まず、歴史的にこのゲゼルに住むカナン人の文化はエジプトの王ファラオによって簡単に焼き払われてしまいます(1列王9章16節)。どんなに未練がましく世を愛し、神に逆らっても、エフライムが逆らう時、神はエジプトを用いてでも、み旨を行われるということがわかるのです。また、同時に言えることはエフライムだけでなく私共もまた弱い存在だということです。

新約聖書マルコの福音書9章には息子の病のために主イエス様に願い出る男が出てきます。この男の言葉から教えられるのは、病に苦しめられているのは息子ではなくこの男自身の心であるということです。不信仰なのは息子ではなく自分自身なのです。神のあわれみと助けと神に対する悔い改めが必要なのは息子でなく自分自身なのです。
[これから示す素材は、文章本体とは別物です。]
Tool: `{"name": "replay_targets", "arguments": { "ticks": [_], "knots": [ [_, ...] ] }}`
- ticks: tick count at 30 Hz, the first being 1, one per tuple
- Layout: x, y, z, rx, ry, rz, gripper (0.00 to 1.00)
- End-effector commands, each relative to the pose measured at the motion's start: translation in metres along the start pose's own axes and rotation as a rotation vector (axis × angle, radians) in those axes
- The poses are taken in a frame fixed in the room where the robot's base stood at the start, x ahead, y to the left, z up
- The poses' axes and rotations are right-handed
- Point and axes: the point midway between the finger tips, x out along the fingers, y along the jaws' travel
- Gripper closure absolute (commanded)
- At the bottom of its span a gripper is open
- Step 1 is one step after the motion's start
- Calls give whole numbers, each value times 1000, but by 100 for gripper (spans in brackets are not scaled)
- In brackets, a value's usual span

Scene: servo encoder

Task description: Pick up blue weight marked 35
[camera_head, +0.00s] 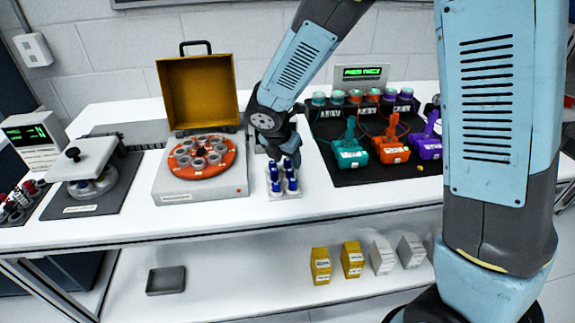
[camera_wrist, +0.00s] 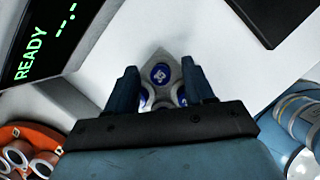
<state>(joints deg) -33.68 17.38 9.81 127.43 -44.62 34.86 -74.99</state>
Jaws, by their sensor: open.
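A small white holder (camera_head: 284,195) on the table carries several blue weights (camera_head: 275,184). My gripper (camera_head: 283,152) is above the holder, pointing down. In the wrist view my gripper (camera_wrist: 160,70) is open, with one finger on each side of the weights. One round blue top (camera_wrist: 161,73) with a white mark shows between the fingertips; I cannot read the number surely. Two more blue tops are partly hidden by the gripper, so I cannot tell which weight is marked 35. No weight is held.
Left of the holder stands a case with a raised yellow lid (camera_head: 197,92) and an orange disc (camera_head: 203,158). A black mat (camera_head: 375,175) with teal, orange and purple devices lies to the right. A balance (camera_head: 85,165) is at far left. The table front is clear.

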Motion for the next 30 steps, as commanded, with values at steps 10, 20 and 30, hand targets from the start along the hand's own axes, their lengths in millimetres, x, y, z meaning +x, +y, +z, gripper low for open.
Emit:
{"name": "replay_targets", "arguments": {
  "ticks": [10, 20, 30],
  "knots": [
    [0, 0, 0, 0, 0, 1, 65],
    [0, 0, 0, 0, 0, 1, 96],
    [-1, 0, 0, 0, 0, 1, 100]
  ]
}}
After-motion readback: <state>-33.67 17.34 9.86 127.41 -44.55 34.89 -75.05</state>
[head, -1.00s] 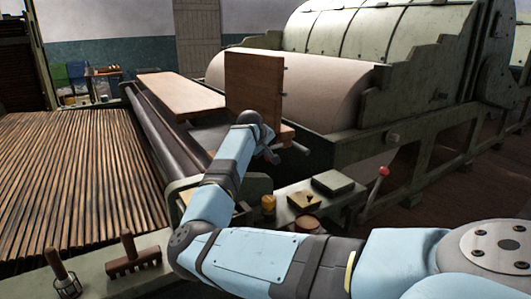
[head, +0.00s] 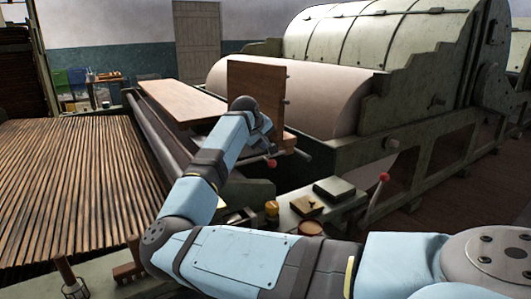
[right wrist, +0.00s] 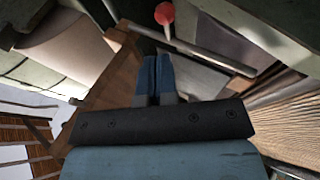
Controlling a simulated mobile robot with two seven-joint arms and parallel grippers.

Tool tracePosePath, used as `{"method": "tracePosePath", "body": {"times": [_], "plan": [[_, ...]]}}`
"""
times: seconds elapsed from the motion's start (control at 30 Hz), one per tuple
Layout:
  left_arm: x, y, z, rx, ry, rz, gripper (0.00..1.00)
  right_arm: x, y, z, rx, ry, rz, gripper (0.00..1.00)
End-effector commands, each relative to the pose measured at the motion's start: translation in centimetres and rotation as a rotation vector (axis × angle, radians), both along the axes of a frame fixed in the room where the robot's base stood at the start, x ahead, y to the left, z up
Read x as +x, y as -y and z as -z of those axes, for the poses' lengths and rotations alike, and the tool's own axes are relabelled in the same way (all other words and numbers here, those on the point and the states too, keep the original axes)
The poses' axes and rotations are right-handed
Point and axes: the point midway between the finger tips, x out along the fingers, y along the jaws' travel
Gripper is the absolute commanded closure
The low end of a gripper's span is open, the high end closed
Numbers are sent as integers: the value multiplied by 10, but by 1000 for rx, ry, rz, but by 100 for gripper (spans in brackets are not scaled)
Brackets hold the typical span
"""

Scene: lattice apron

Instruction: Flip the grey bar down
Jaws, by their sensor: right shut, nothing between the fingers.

すなわち、このヨシュア記で考えてみますと、カナン人に問題があるのではなくエフライム自身が罪に負け、罪を宿しており、エフライム自身(ケハテ人自身)が、自分の心の中の問題のために神に救いを求め続ける必要があったのではないでしょうか。自分自身の問題なのですが主イエス様を信じないと救われないのです。しかし、私共の救いをあきらめないでいてくださるのは神のほうなのです。「いなくなった一匹を見つけるまで捜し歩かないでしょうか。」(ルカ15章4節)。